--- BEGIN INPUT FOR THIS TASK ---

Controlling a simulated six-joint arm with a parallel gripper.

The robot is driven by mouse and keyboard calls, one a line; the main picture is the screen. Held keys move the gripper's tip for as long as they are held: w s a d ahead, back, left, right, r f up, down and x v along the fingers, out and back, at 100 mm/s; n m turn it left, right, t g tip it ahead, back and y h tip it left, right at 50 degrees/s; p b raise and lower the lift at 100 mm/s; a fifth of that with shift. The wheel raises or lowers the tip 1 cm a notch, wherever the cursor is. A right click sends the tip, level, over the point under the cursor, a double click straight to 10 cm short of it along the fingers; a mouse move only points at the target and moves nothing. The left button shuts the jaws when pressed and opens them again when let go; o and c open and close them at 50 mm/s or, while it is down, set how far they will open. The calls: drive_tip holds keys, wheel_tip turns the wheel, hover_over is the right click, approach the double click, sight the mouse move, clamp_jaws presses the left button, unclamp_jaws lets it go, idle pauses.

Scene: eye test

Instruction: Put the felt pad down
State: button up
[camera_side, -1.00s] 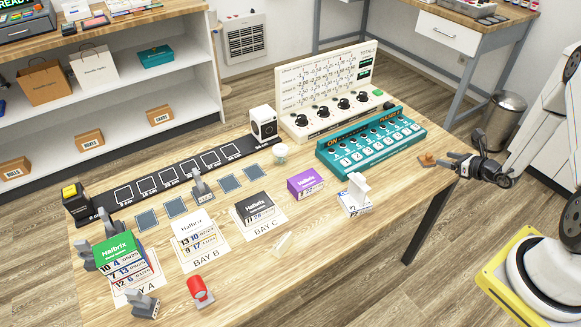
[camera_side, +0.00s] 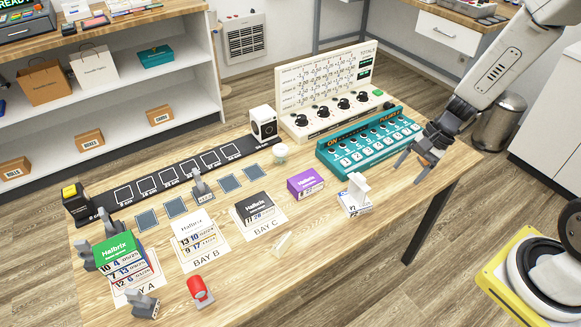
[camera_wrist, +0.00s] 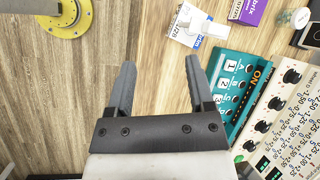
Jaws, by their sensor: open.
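My gripper (camera_side: 415,162) is over the right end of the table, in front of the teal panel's right end, with its fingers apart. In the wrist view, my gripper (camera_wrist: 160,68) shows only bare wood between its two grey fingers and holds nothing visible. I cannot tell for sure which thing is the felt pad. Several flat grey-blue squares (camera_side: 147,219) lie on the table in front of the black strip, away from my gripper. Any small thing just under the fingers in the side view is hard to make out.
The teal button panel (camera_side: 370,142) stands close left of my gripper; it also shows in the wrist view (camera_wrist: 228,72). A white box (camera_side: 355,209) and a purple box (camera_side: 305,183) stand nearer the front. Bare tabletop (camera_side: 340,250) lies in front of them.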

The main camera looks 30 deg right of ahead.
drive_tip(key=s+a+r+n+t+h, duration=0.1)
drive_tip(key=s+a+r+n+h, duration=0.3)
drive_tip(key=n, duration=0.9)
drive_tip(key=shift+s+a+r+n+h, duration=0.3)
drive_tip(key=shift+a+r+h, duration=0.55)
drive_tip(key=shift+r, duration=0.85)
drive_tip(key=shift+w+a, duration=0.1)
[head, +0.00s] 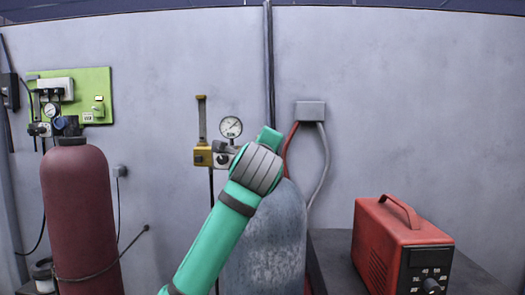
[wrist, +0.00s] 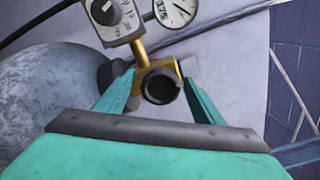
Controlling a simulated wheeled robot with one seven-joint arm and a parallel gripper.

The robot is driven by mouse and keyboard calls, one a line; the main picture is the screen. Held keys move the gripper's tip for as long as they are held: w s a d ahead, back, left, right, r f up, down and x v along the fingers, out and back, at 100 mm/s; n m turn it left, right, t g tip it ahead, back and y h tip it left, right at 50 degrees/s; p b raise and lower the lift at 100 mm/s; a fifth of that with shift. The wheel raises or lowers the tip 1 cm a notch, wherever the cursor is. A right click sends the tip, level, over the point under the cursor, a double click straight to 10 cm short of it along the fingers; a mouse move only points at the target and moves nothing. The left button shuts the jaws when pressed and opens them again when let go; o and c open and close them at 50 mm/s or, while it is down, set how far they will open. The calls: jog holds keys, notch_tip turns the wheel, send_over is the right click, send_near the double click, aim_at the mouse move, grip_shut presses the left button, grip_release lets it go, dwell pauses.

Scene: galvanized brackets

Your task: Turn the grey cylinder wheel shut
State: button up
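The grey cylinder (head: 265,255) stands in the head view with my teal arm in front of its left side and top. Its rounded side also shows at the left of the wrist view (wrist: 45,100). In the wrist view, my gripper (wrist: 160,78) is open, its two teal fingers on either side of a brass fitting with a dark round end (wrist: 160,87). I cannot tell whether the fingers touch it. A dark knob (wrist: 108,76) shows beside the left finger. I cannot tell which of these dark parts is the wheel. My arm hides the cylinder's valve in the head view.
A pressure gauge (head: 231,127) and a yellow fitting (head: 203,156) are just left of my arm's end. A dark red cylinder (head: 80,200) stands at the left below a green panel (head: 92,88). A red machine (head: 392,240) sits at the right. The wall is close behind.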

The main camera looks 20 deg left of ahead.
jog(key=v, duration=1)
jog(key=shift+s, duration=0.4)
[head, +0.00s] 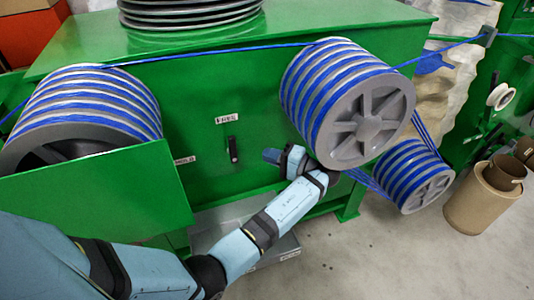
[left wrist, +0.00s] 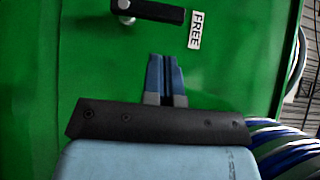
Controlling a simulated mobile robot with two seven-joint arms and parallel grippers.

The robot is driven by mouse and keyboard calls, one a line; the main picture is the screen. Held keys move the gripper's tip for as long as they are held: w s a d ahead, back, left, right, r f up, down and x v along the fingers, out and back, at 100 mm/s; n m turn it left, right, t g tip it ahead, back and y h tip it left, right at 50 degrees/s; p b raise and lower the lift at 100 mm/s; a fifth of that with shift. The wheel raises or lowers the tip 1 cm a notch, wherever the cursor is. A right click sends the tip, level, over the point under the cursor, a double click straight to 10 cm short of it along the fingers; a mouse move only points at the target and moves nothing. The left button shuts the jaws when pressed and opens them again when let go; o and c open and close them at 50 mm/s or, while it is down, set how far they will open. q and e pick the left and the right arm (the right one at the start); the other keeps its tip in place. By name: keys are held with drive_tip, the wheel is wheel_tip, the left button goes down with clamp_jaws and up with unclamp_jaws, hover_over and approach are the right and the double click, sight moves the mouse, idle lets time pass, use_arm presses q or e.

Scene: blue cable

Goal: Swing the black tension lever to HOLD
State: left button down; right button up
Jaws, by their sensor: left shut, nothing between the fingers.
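The black tension lever (head: 233,149) is on the green machine panel and stands upright, pointing at the FREE label (head: 227,118) above it. The HOLD label (head: 185,160) is to the left of the lever. In the left wrist view the lever (left wrist: 155,11) crosses the top, its free end near the FREE label (left wrist: 195,30). My left gripper (head: 271,155) is to the right of the lever in the head view, apart from it. Its blue fingers (left wrist: 165,62) are shut and empty, below the lever in the wrist view. My right gripper is not in view.
Grooved drums with blue cable (head: 348,103) stand right of the panel, above my left wrist. Another drum (head: 85,105) stands at left behind a green plate (head: 110,195). Brown cylinders (head: 475,205) stand on the floor at right. The panel around the lever is clear.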

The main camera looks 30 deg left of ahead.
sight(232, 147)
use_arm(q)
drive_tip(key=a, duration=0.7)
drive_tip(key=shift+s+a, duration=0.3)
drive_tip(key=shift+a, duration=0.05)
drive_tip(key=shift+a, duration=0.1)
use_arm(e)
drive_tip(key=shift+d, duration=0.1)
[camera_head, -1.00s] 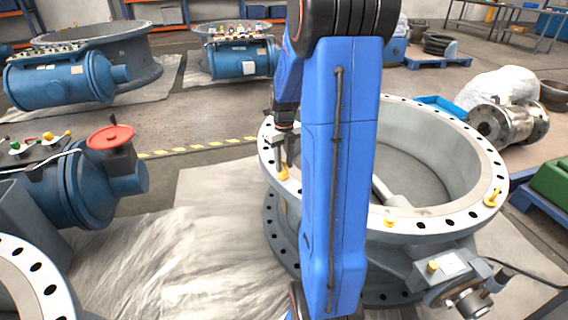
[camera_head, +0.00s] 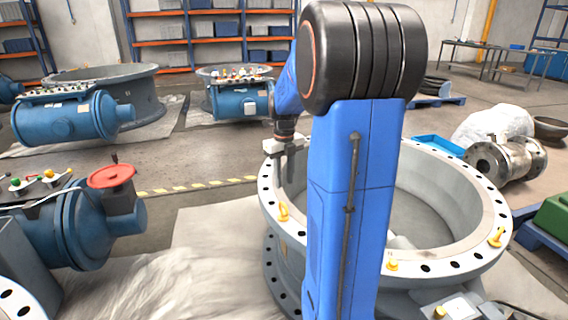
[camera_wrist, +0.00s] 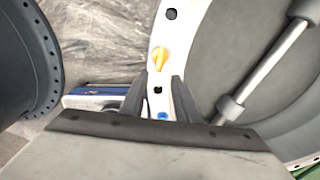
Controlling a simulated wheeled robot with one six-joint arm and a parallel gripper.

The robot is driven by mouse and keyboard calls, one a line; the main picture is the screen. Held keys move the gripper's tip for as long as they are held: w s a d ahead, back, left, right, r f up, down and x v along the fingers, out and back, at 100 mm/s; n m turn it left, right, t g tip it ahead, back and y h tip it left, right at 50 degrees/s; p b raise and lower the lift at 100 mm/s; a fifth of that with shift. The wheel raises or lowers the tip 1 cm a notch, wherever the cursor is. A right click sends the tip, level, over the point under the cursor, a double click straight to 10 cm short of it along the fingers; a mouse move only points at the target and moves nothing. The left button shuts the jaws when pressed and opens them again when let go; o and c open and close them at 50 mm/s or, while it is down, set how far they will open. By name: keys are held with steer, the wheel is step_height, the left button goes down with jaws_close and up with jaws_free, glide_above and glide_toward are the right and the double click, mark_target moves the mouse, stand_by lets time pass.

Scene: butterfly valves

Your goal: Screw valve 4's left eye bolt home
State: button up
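The large grey valve body (camera_head: 467,262) with a pale drilled flange stands under my arm; I cannot read a valve number. Its left yellow eye bolt (camera_head: 283,211) stands on the flange, left of my arm. In the wrist view this eye bolt (camera_wrist: 160,59) lies beyond the fingertips, apart from them. I cannot tell how deep its thread sits. My gripper (camera_head: 289,166) is above and behind the bolt in the head view. In the wrist view its two fingers (camera_wrist: 159,88) are spread with nothing between them. My arm hides part of the flange.
Two more yellow eye bolts stand on the flange, at the front (camera_head: 391,265) and right (camera_head: 496,237). A blue valve body with a red handwheel (camera_head: 112,176) is at left. A steel shaft (camera_wrist: 265,70) crosses the bore. Plastic sheeting covers the floor at left.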

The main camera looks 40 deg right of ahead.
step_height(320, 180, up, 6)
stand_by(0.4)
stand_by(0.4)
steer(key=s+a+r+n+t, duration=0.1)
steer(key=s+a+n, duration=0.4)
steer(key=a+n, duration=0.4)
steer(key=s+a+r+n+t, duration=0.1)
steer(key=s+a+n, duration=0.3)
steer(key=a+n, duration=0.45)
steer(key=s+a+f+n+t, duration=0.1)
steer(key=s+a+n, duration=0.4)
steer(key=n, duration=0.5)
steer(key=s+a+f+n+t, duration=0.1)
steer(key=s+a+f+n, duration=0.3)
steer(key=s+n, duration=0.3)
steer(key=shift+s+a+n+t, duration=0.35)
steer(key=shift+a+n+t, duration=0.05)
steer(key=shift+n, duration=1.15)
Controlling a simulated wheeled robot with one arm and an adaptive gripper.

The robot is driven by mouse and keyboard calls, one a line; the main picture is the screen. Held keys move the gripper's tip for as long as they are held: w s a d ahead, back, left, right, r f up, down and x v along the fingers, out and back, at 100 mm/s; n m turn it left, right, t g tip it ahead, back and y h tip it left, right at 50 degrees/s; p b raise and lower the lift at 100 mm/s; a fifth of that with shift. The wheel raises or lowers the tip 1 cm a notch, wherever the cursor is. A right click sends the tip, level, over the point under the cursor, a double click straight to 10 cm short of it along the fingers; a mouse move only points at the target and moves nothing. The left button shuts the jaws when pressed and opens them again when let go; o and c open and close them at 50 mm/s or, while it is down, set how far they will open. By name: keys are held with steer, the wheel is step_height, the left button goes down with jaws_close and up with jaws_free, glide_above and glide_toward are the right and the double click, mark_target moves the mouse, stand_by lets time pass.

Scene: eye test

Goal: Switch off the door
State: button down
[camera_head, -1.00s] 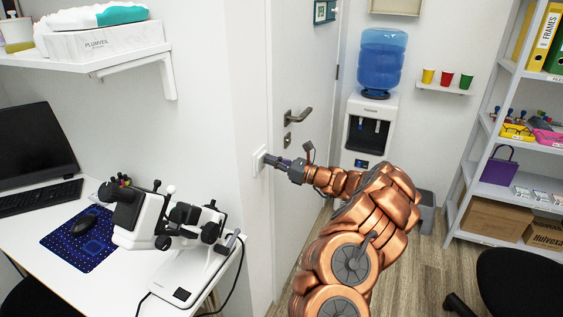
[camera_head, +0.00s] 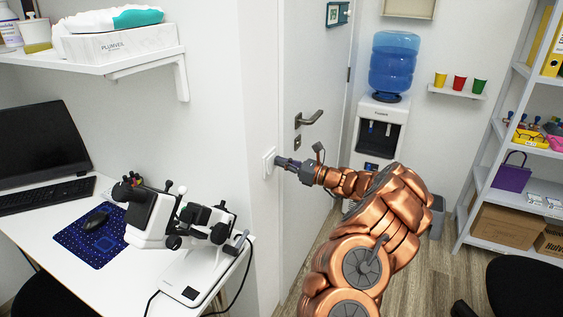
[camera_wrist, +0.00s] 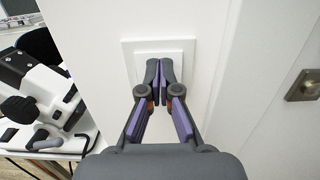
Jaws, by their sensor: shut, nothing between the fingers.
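A white wall switch (camera_head: 267,165) sits on the end of the wall beside the door. It also shows in the wrist view as a square plate (camera_wrist: 132,48) with a raised centre. My gripper (camera_head: 278,161) is shut and empty, its fingertips in front of the switch.
A desk with a white microscope (camera_head: 195,240) stands left of the wall, close to my arm. A shelf (camera_head: 95,62) juts out above it. A water cooler (camera_head: 380,125) stands behind the arm. A shelving unit (camera_head: 480,180) and black chair (camera_head: 525,285) are at right.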

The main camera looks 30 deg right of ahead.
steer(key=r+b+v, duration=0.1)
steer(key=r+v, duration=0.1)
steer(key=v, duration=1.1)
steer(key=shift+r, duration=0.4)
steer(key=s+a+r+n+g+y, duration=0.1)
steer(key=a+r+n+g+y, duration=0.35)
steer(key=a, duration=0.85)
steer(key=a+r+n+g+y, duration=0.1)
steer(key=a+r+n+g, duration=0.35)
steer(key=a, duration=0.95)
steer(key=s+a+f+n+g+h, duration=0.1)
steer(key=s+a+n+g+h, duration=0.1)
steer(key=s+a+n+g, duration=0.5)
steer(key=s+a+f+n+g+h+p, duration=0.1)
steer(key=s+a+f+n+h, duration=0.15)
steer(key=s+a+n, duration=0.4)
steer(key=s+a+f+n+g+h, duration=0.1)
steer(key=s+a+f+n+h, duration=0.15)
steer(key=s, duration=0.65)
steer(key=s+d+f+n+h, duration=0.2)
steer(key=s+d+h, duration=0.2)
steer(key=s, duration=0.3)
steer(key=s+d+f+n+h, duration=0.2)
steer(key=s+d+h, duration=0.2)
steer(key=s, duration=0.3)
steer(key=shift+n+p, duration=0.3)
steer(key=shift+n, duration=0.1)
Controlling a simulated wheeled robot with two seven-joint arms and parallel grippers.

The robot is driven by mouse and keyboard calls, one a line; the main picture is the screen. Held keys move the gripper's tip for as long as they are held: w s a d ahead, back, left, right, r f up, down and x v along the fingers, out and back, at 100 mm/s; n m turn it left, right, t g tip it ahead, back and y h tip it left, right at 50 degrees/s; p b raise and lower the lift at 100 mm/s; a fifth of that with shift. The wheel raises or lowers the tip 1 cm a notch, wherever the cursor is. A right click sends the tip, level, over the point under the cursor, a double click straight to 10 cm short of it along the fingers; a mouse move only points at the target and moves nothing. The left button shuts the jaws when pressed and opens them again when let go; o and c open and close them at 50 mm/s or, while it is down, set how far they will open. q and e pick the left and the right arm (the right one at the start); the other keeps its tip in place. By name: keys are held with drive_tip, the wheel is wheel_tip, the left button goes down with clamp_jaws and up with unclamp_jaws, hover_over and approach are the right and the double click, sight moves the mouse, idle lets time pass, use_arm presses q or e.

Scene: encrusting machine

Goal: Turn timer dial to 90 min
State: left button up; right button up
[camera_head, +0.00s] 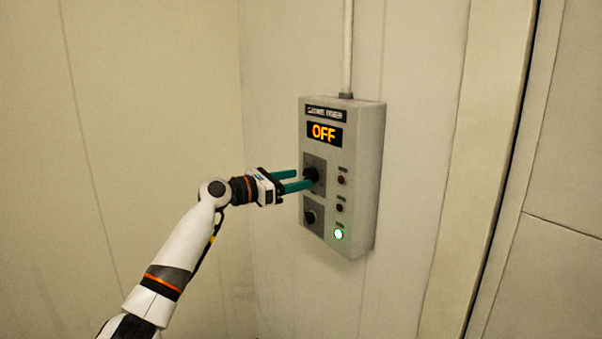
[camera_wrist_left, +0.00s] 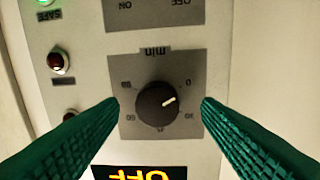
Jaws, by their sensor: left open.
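The round black timer dial (camera_head: 311,174) sits on a grey plate on the front of a wall-mounted control box (camera_head: 367,160). My left gripper (camera_head: 305,178) is open at the dial, partly covering it in the head view. In the left wrist view, which is upside down, the dial (camera_wrist_left: 154,103) lies between the two green fingers, with a visible gap on each side. Its white mark points right and slightly up in that picture, toward the 0 side of the scale. The display (camera_head: 325,134) reads OFF in orange. My right gripper is not in view.
A lower knob (camera_head: 311,216), two dark red lamps (camera_head: 341,194) and a lit green lamp (camera_head: 338,234) are on the same box face. A conduit (camera_head: 347,50) runs up from the box. A door-like seam lies to the right.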

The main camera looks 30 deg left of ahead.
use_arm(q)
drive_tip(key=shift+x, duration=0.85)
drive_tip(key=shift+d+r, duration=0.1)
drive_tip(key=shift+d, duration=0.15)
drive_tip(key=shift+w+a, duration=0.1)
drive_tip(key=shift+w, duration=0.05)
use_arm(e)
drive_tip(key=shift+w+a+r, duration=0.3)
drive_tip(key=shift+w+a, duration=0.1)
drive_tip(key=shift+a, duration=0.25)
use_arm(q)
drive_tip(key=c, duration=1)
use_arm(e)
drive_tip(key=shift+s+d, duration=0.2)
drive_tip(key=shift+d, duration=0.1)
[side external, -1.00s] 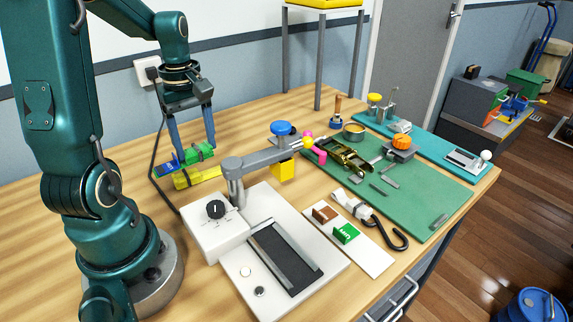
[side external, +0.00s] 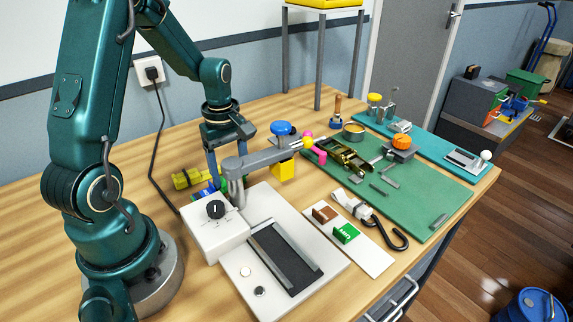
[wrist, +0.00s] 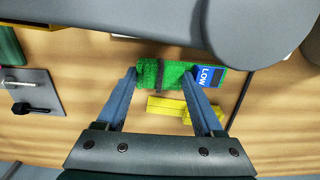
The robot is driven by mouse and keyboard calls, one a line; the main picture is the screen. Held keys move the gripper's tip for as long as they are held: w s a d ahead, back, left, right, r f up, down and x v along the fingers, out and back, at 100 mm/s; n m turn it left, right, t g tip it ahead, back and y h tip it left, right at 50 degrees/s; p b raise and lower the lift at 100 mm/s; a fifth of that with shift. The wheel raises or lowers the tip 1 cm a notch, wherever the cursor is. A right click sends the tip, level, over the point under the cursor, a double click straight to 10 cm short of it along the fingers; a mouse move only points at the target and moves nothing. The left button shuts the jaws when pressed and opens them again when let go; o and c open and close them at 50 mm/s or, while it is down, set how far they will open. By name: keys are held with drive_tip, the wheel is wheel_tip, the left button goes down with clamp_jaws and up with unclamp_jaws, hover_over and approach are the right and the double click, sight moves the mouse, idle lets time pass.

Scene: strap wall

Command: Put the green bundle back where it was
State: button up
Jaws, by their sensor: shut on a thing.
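The green bundle (wrist: 162,72) has a dark band around it and a blue label reading LOW (wrist: 207,76) at its right end in the wrist view. My gripper (wrist: 159,77) is shut on it, with one finger at its left end and the other near the label. In the side view my gripper (side external: 224,172) is down behind the grey arm of the white machine (side external: 215,232). Most of the bundle is hidden there; a bit of blue shows. A yellow bundle (side external: 188,178) lies on the table to the left; the wrist view also shows it (wrist: 168,108), beside the green one.
The machine's grey arm (side external: 262,158), with a blue knob and yellow block, stands close to my gripper. A green mat (side external: 420,195) with a buckle, strap pieces and tools lies to the right. A black cable (side external: 155,150) runs along the left.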

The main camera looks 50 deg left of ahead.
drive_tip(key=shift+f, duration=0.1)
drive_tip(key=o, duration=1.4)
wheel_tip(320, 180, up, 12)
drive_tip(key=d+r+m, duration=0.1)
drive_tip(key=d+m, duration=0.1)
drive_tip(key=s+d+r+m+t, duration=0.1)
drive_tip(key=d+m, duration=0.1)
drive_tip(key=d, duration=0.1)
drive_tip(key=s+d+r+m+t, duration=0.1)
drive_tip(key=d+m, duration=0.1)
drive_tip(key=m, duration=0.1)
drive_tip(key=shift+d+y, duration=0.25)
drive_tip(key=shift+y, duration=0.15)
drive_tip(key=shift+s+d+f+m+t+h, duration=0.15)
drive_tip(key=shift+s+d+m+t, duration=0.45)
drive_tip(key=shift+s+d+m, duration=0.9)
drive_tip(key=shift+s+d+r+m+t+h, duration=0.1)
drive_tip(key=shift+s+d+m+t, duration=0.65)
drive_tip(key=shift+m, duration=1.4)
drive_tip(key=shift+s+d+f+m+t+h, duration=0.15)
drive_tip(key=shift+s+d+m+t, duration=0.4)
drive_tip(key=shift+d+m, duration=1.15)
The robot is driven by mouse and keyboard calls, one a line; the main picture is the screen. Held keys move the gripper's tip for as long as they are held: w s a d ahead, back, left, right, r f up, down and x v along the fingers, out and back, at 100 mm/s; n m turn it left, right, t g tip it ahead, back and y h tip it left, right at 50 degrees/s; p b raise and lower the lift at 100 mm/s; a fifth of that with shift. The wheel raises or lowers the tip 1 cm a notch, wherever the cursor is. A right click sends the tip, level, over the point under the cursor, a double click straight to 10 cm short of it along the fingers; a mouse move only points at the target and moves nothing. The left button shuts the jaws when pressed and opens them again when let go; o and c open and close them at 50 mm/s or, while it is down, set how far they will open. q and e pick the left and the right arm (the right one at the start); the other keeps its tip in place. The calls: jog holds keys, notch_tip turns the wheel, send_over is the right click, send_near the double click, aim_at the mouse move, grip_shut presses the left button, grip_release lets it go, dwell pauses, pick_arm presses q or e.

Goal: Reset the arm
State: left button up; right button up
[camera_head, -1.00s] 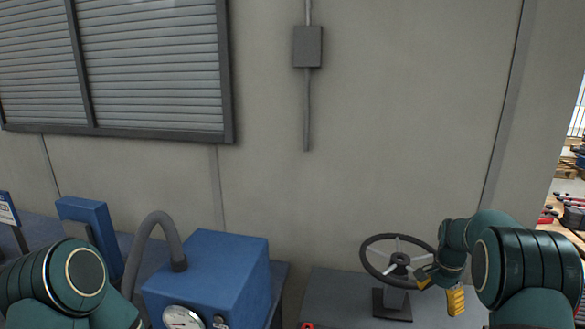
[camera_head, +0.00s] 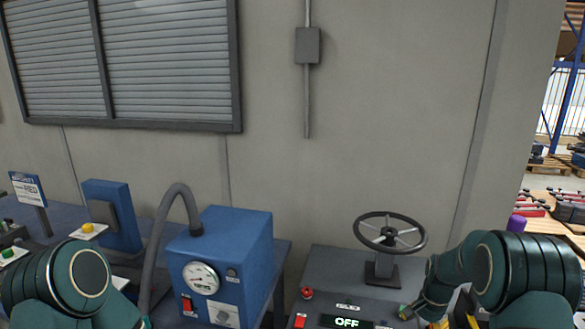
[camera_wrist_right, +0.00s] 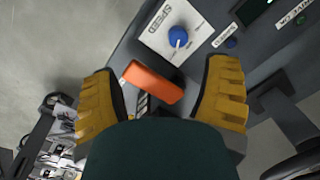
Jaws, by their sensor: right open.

--- END INPUT FOR THIS TASK ---

Copy out every line from the records that has the word "seven".

ANSWER TO THIS EXERCISE
Controlling a simulated wheeled robot with one seven-joint arm and a parallel gripper.
Controlling a simulated mobile robot with two seven-joint arms and parallel grippers.
Controlling a simulated wheeled robot with two seven-joint arms and parallel grippers.

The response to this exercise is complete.